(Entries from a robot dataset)
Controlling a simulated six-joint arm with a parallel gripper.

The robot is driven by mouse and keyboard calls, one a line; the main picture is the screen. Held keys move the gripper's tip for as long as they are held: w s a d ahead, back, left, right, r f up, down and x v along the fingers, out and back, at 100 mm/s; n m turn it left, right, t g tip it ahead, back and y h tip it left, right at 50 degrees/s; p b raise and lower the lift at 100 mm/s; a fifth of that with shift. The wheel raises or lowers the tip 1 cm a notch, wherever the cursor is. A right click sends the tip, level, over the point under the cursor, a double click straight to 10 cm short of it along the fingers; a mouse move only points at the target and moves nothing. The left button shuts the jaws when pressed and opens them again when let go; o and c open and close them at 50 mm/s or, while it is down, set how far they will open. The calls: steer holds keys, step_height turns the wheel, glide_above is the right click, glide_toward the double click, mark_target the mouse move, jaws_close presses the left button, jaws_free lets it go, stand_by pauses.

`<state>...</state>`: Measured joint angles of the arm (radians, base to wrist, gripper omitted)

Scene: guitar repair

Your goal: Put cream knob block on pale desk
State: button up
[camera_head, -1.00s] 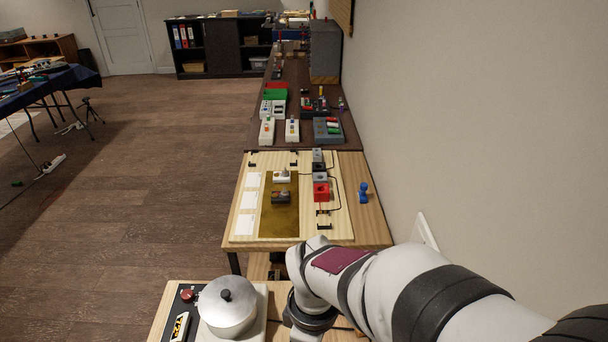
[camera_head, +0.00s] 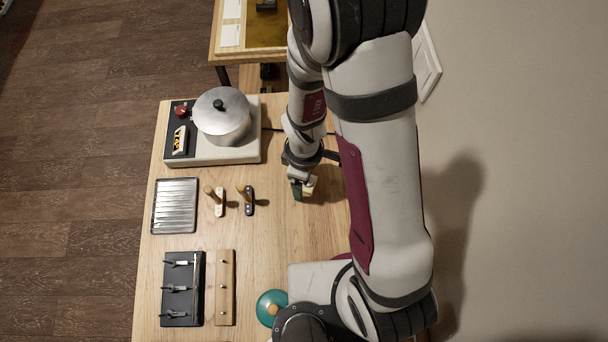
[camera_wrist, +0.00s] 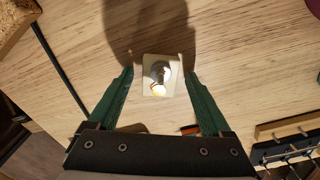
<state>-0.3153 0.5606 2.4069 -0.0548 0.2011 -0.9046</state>
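The cream knob block (camera_wrist: 148,62) is a small pale square with a shiny round metal knob on top. In the wrist view it lies on the light wood desk (camera_wrist: 235,60), between and just ahead of my green fingertips. My gripper (camera_wrist: 158,73) is open, with a visible gap on each side of the block. In the head view my gripper (camera_head: 303,190) is low over the right part of the desk (camera_head: 140,285), with part of the cream block (camera_head: 311,186) showing beside a dark finger. Whether the fingers reach down around the block is unclear.
A hotplate with a silver pot (camera_head: 222,117) stands at the back left. A ridged metal tray (camera_head: 175,206), two wooden-handled tools (camera_head: 217,201), a black rack (camera_head: 182,288), a wooden strip (camera_head: 225,287) and a teal disc (camera_head: 270,307) lie left and in front. Bare desk lies between.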

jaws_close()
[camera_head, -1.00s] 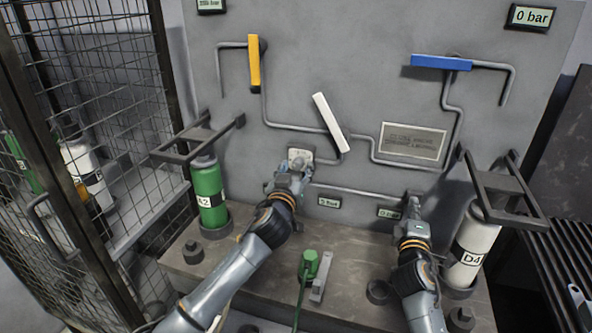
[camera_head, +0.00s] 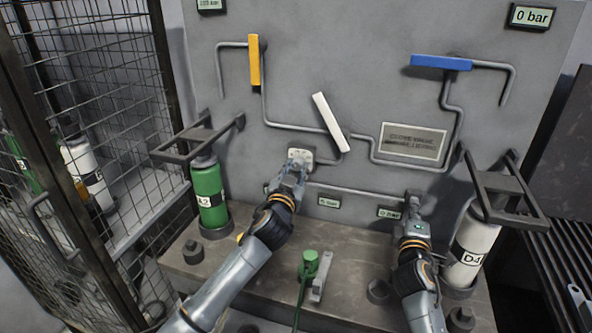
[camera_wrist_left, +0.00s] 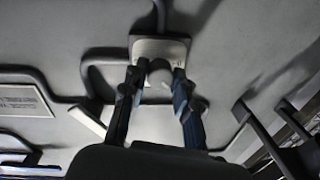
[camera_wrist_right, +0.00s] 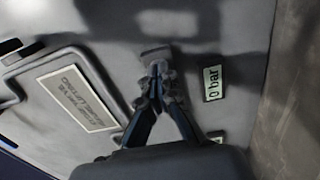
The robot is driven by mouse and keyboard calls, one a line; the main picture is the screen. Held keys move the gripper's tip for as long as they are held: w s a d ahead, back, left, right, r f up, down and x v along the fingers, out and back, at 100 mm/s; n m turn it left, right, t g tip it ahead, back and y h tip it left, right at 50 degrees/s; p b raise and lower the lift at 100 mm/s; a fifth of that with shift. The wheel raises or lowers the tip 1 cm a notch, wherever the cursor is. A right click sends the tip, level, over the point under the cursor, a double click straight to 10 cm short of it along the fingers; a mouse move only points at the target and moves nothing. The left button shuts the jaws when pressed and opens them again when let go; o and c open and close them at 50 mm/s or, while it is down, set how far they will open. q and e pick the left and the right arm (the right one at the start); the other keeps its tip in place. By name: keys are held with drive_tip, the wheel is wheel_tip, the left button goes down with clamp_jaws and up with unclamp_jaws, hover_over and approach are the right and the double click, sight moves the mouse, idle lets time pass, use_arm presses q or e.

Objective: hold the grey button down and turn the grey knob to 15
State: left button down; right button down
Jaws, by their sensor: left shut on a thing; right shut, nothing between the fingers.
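The grey knob (camera_wrist_left: 158,73) sits on a pale plate (camera_wrist_left: 160,47) on the panel; the plate (camera_head: 300,155) also shows in the head view. My left gripper (camera_wrist_left: 157,86) is shut on the knob, one finger on each side of it. In the head view my left gripper (camera_head: 293,170) covers the knob, and its setting cannot be read. My right gripper (camera_wrist_right: 158,70) is shut and empty, its fingertips at a small grey fitting (camera_wrist_right: 156,54) on the panel. The fingertips hide the button. In the head view my right gripper (camera_head: 413,203) is low on the panel.
The panel carries a yellow handle (camera_head: 254,61), a white handle (camera_head: 330,121) and a blue handle (camera_head: 441,62), with pipes. A green cylinder (camera_head: 208,190) stands left and a white cylinder (camera_head: 474,243) right, under dark brackets. A mesh cage (camera_head: 95,120) is at far left.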

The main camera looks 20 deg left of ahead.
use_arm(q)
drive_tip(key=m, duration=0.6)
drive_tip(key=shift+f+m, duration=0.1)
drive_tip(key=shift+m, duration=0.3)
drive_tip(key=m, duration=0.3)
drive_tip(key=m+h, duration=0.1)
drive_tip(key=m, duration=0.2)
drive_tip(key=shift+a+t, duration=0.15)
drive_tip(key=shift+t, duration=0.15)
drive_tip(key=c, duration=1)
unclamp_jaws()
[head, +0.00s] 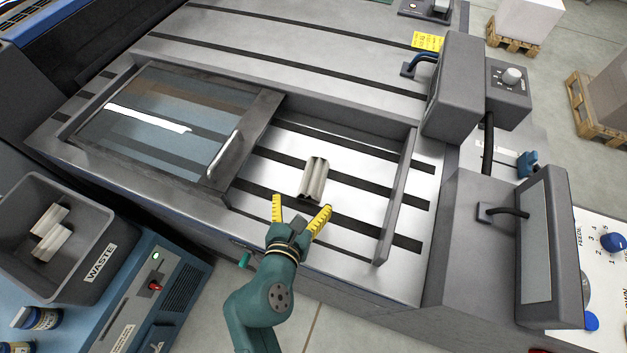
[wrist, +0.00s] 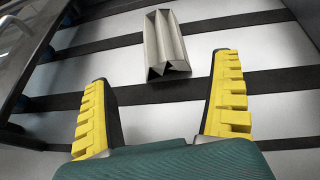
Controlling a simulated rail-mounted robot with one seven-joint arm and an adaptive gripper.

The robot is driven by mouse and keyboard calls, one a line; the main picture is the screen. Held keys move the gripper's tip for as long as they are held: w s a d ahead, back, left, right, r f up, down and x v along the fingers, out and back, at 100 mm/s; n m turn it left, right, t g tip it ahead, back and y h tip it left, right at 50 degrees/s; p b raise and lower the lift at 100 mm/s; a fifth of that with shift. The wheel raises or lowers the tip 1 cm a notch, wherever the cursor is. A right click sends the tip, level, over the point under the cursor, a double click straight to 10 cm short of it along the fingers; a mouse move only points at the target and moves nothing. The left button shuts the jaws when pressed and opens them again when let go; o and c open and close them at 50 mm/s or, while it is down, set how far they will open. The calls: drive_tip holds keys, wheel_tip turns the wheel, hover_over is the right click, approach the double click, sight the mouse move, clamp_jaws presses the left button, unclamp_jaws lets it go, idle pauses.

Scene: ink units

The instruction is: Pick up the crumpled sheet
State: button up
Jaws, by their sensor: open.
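The crumpled sheet (head: 314,180) is a grey-white, pleated piece of paper. It lies on the striped metal bed of the machine, right of the sliding glass cover. In the wrist view the crumpled sheet (wrist: 164,46) lies ahead of the fingertips, centred roughly between them, apart from both. My gripper (head: 301,208) is open and empty, with its yellow ridged fingers spread just on the near side of the sheet. In the wrist view my gripper (wrist: 163,70) shows both fingers wide apart, with bare bed between them.
A framed glass cover (head: 150,122) with a handle (head: 225,155) stands left of the sheet. A raised bar (head: 397,197) stands to its right. A grey WASTE bin (head: 98,225) at lower left holds crumpled paper (head: 50,232). The bed around the sheet is clear.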

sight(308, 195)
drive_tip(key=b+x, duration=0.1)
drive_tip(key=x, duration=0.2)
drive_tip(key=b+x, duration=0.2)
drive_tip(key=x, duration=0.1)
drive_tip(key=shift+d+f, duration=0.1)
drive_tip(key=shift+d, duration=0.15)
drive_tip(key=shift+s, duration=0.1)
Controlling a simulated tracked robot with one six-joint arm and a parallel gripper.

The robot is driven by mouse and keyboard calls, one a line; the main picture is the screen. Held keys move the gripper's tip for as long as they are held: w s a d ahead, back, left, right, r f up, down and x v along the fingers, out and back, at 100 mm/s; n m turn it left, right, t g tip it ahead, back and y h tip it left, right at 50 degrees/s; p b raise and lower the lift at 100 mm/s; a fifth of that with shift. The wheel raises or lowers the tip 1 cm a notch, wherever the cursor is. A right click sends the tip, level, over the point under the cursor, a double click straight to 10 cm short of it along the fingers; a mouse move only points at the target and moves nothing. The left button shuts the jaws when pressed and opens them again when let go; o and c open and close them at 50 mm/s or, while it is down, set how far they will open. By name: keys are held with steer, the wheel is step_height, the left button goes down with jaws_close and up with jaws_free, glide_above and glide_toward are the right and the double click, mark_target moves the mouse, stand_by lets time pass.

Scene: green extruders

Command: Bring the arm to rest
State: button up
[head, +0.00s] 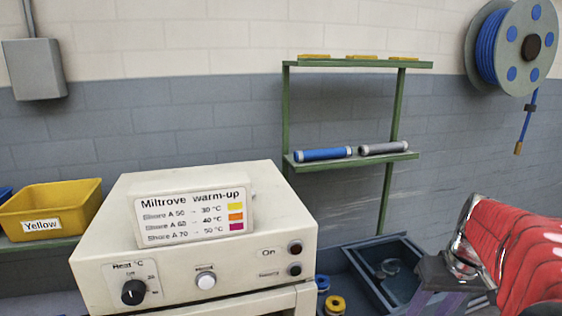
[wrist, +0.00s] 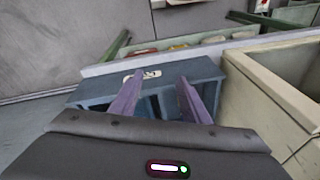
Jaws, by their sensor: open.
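My arm, with its red cover, comes in at the right edge of the head view. My gripper (head: 440,297) shows there only in part, at the lower right, in front of a dark blue tray. In the wrist view my gripper (wrist: 158,90) has its two purple fingers spread apart with nothing held between them. Beyond and below the fingers is a blue-grey bin (wrist: 195,72) with a small white label. I cannot tell whether the fingers touch the bin.
A cream warm-up box (head: 200,240) with knobs stands at centre left. A yellow bin (head: 52,210) is at its left. A green shelf (head: 350,160) holds blue and grey cylinders. The dark blue tray (head: 345,250) lies low at the right. A hose reel (head: 510,50) hangs on the wall.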

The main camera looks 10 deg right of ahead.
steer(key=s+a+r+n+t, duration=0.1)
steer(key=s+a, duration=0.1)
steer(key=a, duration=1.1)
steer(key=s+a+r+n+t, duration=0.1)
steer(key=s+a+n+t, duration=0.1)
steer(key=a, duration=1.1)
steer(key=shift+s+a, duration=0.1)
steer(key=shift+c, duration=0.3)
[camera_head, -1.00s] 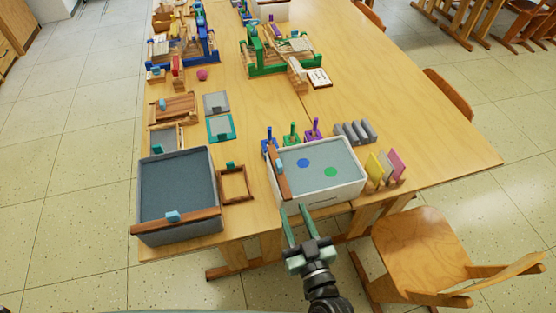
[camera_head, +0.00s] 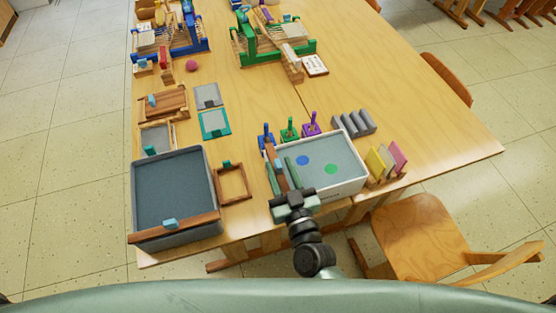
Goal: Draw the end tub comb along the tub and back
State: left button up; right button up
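The white tub (camera_head: 340,192) stands near the table's front edge, with grey liquid (camera_head: 345,155) carrying a blue spot (camera_head: 303,160) and a green spot (camera_head: 332,169). The end tub comb, a brown wooden bar (camera_head: 269,150) with a small light-blue handle, lies along the tub's left end. My right gripper (camera_head: 279,163) is over that end from the front, its two fingers spread with the comb and its handle between them. Contact cannot be told, and the gripper partly hides the comb. My left gripper is not in view.
A grey tub (camera_head: 143,220) with a brown bar across its front stands to the left. A small wooden frame (camera_head: 246,181) lies between the tubs. Colored stands (camera_head: 289,131) are behind the white tub; a rack of colored combs (camera_head: 388,162) is at its right. A chair (camera_head: 420,225) stands in front.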

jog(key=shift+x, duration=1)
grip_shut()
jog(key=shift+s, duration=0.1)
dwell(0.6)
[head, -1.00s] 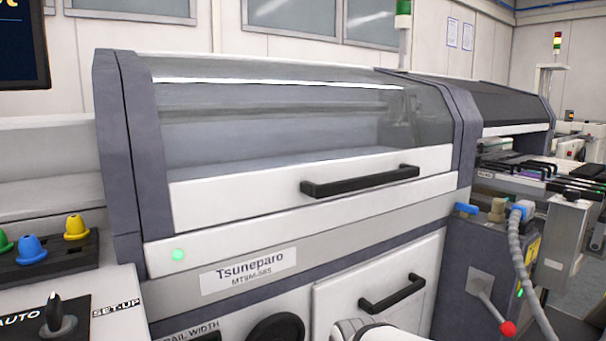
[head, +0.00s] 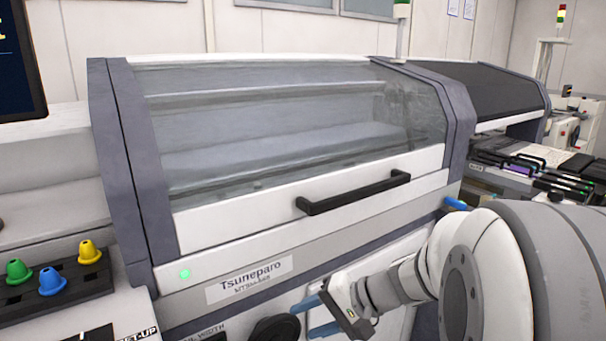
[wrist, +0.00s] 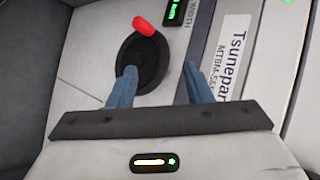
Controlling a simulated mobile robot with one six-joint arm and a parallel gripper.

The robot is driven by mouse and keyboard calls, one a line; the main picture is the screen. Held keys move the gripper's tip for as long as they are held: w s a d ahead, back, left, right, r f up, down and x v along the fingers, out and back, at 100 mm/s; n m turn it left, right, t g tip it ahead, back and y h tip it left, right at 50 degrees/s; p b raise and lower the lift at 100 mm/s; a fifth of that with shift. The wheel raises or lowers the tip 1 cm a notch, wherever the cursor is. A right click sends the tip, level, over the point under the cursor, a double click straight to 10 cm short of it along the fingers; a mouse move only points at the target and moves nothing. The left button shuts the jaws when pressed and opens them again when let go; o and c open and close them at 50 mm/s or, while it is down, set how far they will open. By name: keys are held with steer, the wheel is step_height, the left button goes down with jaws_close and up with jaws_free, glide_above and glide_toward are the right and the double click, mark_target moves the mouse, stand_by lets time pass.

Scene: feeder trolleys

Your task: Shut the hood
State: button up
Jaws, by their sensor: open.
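The hood (head: 215,222) of the Tsuneparo machine has a clear window and a white front panel with a black bar handle (head: 353,193). It is down, and its lower edge lies along the white ledge with no clear gap. My gripper (head: 315,317) is open and empty, below the handle and in front of the machine's lower front. Its two blue fingers also show in the wrist view (wrist: 160,86), apart, near the name label (wrist: 222,62) and a round black knob (wrist: 140,75). The handle is not in the wrist view.
A red-tipped lever (wrist: 144,26) lies by the knob in the wrist view. Green, blue and yellow knobs (head: 51,279) stand on a panel at the left. A screen (head: 18,65) is at the upper left. Another dark-hooded machine (head: 490,95) stands at the right. The space before the handle is clear.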

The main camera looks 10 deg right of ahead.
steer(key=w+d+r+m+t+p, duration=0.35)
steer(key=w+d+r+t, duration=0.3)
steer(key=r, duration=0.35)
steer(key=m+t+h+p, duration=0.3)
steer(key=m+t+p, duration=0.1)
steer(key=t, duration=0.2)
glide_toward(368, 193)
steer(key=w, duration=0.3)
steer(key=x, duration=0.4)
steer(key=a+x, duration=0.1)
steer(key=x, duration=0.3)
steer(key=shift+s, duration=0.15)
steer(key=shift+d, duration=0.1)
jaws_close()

- Exercise aim
Identify each line in the records above that contains the word "Your", and copy it out in full.

- Written solution
Your goal: Put cream knob block on pale desk
Your task: Shut the hood

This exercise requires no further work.